-- start of DATA SECTION --

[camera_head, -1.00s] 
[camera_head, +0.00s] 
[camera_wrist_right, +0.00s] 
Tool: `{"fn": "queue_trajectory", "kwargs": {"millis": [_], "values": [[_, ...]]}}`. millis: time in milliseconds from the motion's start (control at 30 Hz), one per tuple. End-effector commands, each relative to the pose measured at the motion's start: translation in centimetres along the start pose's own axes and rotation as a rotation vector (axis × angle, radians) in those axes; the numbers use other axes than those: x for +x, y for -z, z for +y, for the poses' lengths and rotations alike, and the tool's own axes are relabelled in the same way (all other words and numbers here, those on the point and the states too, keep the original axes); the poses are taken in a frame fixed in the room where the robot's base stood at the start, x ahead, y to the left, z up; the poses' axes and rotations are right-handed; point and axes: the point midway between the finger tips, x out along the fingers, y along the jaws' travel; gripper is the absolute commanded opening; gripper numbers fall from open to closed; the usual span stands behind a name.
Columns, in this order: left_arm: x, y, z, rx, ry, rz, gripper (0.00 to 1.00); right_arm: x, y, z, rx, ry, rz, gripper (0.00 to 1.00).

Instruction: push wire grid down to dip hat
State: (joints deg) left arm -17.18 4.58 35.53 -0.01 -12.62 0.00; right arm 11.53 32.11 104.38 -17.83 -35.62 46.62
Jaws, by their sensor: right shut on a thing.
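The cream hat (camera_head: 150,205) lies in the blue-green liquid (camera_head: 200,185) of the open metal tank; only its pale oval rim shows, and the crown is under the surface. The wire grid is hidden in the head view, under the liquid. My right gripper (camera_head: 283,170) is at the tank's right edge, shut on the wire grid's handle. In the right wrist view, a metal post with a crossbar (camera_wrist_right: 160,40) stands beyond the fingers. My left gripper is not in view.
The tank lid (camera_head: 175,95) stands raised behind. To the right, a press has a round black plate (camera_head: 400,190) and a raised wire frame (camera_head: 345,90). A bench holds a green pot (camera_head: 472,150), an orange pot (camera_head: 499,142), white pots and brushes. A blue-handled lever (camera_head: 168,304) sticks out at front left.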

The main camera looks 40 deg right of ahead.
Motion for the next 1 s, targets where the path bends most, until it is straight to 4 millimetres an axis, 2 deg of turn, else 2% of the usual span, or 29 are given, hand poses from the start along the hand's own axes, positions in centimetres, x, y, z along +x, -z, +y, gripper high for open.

-- end of DATA SECTION --

## WRITTEN INSTRUCTION:
Select all lines in the listing that include the word "span".

## COMPLETED EXERCISE:
Tool: `{"fn": "queue_trajectory", "kwargs": {"millis": [_], "values": [[_, ...]]}}`. millis: time in milliseconds from the motion's start (control at 30 Hz), one per tuple. End-effector commands, each relative to the pose measured at the motion's start: translation in centimetres along the start pose's own axes and rotation as a rotation vector (axis × angle, radians) in those axes; the numbers use other axes than those: x for +x, y for -z, z for +y, for the poses' lengths and rotations alike, and the tool's own axes are relabelled in the same way (all other words and numbers here, those on the point and the states too, keep the original axes); the poses are taken in a frame fixed in the room where the robot's base stood at the start, x ahead, y to the left, z up; the poses' axes and rotations are right-handed; point and axes: the point midway between the finger tips, x out along the fingers, y along the jaws' travel; gripper is the absolute commanded opening; gripper numbers fall from open to closed; the usual span stands behind a name.
Motion for the next 1 s, targets where the path bends most, until it is straight to 4 millimetres an axis, 2 deg of turn, else 2% of the usual span, or 29 are given, hand poses from the start along the hand's own axes, positions in centimetres, x, y, z along +x, -z, +y, gripper high for open.

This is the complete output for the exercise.